Japan introduces negative interest rate

The Bank of Japan has introduced a negative interest rate policy for the first time as it seeks to shore up a stumbling economic recovery.

Japan introduces negative interest rate

The Bank of Japan has introduced a negative interest rate policy for the first time as it seeks to shore up a stumbling economic recovery.

The surprise move rattled stock market investors, with the Nikkei 225 index swinging between gains and losses after the announcement. It closed 2.8% higher.

The Japanese yen slid, with the US dollar rising to about 120.70 yen from about 118.50 earlier in the day.

The central bank said it is imposing a 0.1% fee on some new commercial bank deposits with the BOJ, effectively a negative interest rate.

It hopes it will encourage commercial banks to lend more, rather than keeping cash at the BOJ, and stimulate investment and growth in the world’s third-largest economy.

The BOJ said Japan’s economy is still recovering, but risks from volatile global financial markets could undermine confidence and slow progress towards the central bank’s 2% inflation target.

Bank deposits with the BOJ will be divided into three tiers. Existing current account balances will earn a 0.1% positive interest rate.

Required reserves held at the central bank by financial institutions will earn zero interest.

Any additional current account deposits would incur the minus 0.1% rate, the BOJ said.

The bank “will cut the interest rate further into negative territory if judged as necessary”, it said.

It said the policy would continue as long as needed to achieve its inflation target.
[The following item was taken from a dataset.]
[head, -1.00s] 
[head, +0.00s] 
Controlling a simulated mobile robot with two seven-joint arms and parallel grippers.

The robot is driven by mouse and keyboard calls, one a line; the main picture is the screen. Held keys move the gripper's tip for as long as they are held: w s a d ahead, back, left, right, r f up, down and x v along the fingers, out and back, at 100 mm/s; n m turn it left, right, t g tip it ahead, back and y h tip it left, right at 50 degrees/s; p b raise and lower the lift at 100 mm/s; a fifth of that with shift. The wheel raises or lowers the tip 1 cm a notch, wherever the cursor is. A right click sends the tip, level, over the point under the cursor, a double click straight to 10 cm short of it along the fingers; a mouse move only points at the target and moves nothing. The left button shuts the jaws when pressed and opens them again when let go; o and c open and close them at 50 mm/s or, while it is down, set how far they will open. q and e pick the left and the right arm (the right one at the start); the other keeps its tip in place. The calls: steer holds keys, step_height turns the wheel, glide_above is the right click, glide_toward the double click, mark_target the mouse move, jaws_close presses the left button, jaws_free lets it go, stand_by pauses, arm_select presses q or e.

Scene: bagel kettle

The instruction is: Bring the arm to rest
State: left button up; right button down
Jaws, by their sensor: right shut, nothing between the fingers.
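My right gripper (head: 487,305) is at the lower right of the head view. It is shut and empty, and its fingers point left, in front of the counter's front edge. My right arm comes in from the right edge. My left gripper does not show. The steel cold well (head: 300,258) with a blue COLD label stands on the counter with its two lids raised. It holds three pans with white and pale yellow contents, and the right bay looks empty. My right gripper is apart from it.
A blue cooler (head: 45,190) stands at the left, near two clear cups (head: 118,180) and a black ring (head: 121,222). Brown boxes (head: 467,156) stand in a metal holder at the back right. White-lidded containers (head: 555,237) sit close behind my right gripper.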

In the meantime, the BOJ pushed back its timeframe for achieving that goal from late 2016 to mid-2017.

“We think there is an increasing risk that an improvement in the business confidence of Japanese firms and the conversion of deflationary mindset may be delayed, and that the underlying trend in prices might be negatively affected,” BOJ governor Haruhiko Kuroda said.

The European Central Bank has already imposed negative interest rates, after leaving interest rates near zero failed to entice banks into seeking higher returns through lending.

In Japan, keeping interest rates near zero has likewise failed to yield the desired results, raising doubts about the credibility of the quantitative and qualitative monetary easing policies announced by Mr Kuroda in April 2013.

Data on Friday showed Japan’s core inflation rate for 2015, excluding volatile food prices, at 0.5%.

That and other figures show the economy remained anaemic last year as stagnant incomes, the slowdown in China and the mixed blessing of lower oil prices hobbled prime minister Shinzo Abe’s recovery strategy.

Consumer spending fell 4.4% in December from a year earlier, as households chose to save rather than splurge on any gains from the low oil prices that are slowing inflation.

It was the fourth straight month of year-on-year declines.

Industrial output fell 1.6% in December from a year earlier, partly due to slower demand for machinery and electronics components and devices in China.

Mr Abe took office three years ago vowing to get growth back on track through massive injections of cash by the government and central bank, and by sweeping reforms to boost competitiveness.

The central bank said it would also persist with its “quantitative easing” purchases of about 80 trillion yen (€617bn) of government bonds a year.

The aim is to end a long spell of deflation, or falling prices, that is thought to be discouraging corporate investment.

But while corporate profits have soared as massive stimulus weakened the Japanese currency, making earnings made abroad worth more when converted into yen, investment and wages have lagged.

Average incomes fell 2.9% from a year earlier in December.

Even though unemployment was steady at 3.3% and the job market remained tight, companies wary over the economic outlook are opting not to raise pay.